** Begin **
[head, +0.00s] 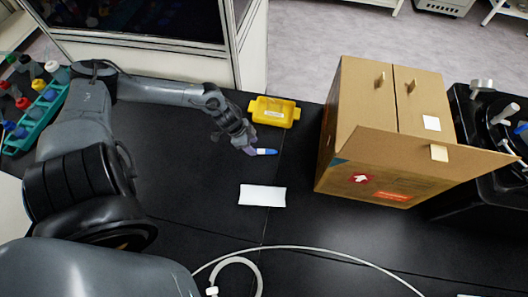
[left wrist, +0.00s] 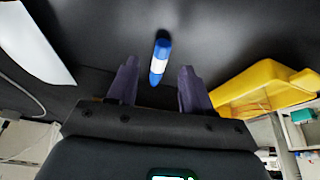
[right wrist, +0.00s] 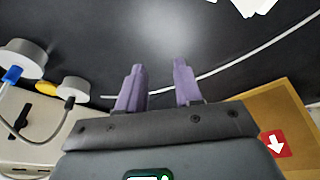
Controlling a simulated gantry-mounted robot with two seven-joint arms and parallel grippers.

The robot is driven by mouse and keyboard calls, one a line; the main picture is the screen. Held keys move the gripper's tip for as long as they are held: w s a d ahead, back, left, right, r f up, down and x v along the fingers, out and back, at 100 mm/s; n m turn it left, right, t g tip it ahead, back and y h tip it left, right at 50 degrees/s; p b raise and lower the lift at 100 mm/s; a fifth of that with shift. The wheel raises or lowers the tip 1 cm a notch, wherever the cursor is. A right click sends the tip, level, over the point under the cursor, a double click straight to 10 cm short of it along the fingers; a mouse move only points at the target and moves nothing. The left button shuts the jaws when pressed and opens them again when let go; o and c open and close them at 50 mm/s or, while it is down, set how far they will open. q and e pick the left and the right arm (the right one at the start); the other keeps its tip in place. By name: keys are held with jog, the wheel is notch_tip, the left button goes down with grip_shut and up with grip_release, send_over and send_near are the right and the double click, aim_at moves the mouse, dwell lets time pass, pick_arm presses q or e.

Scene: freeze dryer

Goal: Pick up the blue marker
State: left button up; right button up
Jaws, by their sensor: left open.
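The blue marker (head: 266,151), blue with a white band, lies on the black table, just right of my left gripper (head: 249,148) in the head view. In the left wrist view the marker (left wrist: 160,60) sits between and beyond the two purple fingertips (left wrist: 155,78). The left gripper is open, and I see no finger touching the marker. My right gripper (right wrist: 159,80) shows only in the right wrist view, with its fingers apart and nothing between them.
A yellow tray (head: 273,112) stands just behind the marker, and a white paper (head: 262,195) lies in front. A cardboard box (head: 375,135) stands to the right. A teal rack (head: 38,117) with bottles is at far left. A white hose (head: 300,249) crosses the front.

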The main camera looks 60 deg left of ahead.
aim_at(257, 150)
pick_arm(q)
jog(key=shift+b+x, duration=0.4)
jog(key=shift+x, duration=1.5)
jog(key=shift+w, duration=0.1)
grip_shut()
** End **
• _WRITTEN TASK_: Each line above that holds the string "robot" should be copied and shown.

• _REPLY_:
Controlling a simulated gantry-mounted robot with two seven-joint arms and parallel grippers.
The robot is driven by mouse and keyboard calls, one a line; the main picture is the screen. Held keys move the gripper's tip for as long as they are held: w s a d ahead, back, left, right, r f up, down and x v along the fingers, out and back, at 100 mm/s; n m turn it left, right, t g tip it ahead, back and y h tip it left, right at 50 degrees/s; p b raise and lower the lift at 100 mm/s; a fifth of that with shift. The wheel raises or lowers the tip 1 cm a notch, wherever the cursor is. A right click sends the tip, level, over the point under the cursor, a double click straight to 10 cm short of it along the fingers; a mouse move only points at the target and moves nothing. The left button shuts the jaws when pressed and opens them again when let go; o and c open and close them at 50 mm/s or, while it is down, set how far they will open. q and e pick the left and the right arm (the right one at the start); the other keeps its tip in place. By name: keys are held with jog, the wheel is notch_tip, the left button goes down with grip_shut and up with grip_release, send_over and send_near are the right and the double click, aim_at moves the mouse, dwell lets time pass, pick_arm presses q or e.

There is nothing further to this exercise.